Osoba wysoko rozwinięta przy pomocy małej liczby słów przekazuje dużo informacji. Używa języka zrozumiałego i nie podlegającego interpretacjom, bo jej intencje są czyste i jednoznaczne. I co ważne: DOPASOWUJE swój język do poziomu niżej rozwiniętego odbiorcy, aby była dobrze zrozumiana. Nie tworzy dziwolągów słownych typu "Istoty o biegunie negatyw z pola czwartego wymiaru w ramach realizowania instrukcji istot gadzich zajmują się wspieraniem zgrupowań istot ludzkich, zwanych "sektami" w polu wymiaru trzeciego", tylko mówi wprost o co jej chodzi. W tym wypadku powinna napisać "znajduje się pod wpływem złych istot z wyższego wymiaru, które na polecenie rasy gadów tworzą w świecie ludzi sekty religijne" - o ile dobrze zrozumiałem ten bełkot.

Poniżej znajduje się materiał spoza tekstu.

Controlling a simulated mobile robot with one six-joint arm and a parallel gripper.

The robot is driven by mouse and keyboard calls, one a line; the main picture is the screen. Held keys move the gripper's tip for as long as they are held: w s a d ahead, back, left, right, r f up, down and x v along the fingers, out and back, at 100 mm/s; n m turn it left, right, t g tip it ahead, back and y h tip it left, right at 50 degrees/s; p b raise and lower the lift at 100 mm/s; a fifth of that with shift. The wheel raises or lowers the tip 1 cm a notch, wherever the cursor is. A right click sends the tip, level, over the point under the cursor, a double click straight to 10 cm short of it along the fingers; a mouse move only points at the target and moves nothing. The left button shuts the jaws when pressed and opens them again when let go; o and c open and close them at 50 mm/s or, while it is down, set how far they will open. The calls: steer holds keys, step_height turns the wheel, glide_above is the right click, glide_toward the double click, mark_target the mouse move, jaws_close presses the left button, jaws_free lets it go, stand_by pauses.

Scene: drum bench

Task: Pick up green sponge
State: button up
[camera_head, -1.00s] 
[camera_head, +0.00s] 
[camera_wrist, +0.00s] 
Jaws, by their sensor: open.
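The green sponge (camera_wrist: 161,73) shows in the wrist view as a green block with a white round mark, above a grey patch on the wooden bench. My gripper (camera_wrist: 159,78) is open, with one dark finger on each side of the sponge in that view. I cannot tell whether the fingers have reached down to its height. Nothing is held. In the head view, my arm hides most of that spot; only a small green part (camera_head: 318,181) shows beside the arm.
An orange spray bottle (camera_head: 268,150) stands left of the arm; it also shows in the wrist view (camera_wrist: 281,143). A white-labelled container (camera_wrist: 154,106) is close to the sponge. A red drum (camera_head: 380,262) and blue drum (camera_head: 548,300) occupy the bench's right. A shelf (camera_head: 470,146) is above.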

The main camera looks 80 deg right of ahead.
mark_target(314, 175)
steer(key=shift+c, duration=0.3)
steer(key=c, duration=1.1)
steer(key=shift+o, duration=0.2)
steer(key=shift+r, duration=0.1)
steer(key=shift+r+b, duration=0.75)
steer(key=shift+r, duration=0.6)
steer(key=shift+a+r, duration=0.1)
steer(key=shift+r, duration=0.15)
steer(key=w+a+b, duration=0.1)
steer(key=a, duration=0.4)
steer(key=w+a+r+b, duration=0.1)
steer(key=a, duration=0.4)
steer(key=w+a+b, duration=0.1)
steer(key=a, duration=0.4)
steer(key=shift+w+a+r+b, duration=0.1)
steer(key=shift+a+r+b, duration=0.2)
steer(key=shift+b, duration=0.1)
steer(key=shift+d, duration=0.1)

Osoba nisko rozwinięta wypowiada bardzo dużo pięknych, dziwacznych i uduchowionych słów przekazując niewiele treści. Piękne i niezrozumiałe słowa, których używają, maskują ich niski rozwój.
Osoba wysoko rozwinięta nie musi zapewniać wszystkich dookoła, że jest wysoko rozwinięta, bo ona taką jest, koniec i kropka. Każdy jej czyn, każdy gest, pokazuje jej wielkość. Swoim życiem inspiruje innych do rozwoju a nie namaszczonym świętością gadulstwem.
Nie znam tego Uzuli, nie wiem kim jest, ale widzę jak mówi i co mówi. I na tej podstawie mogę go odpowiednio sklasyfikować. Jak? Przeczytajcie jej słowa jeszcze raz, a sami będziecie wiedzieli z kim macie do czynienia.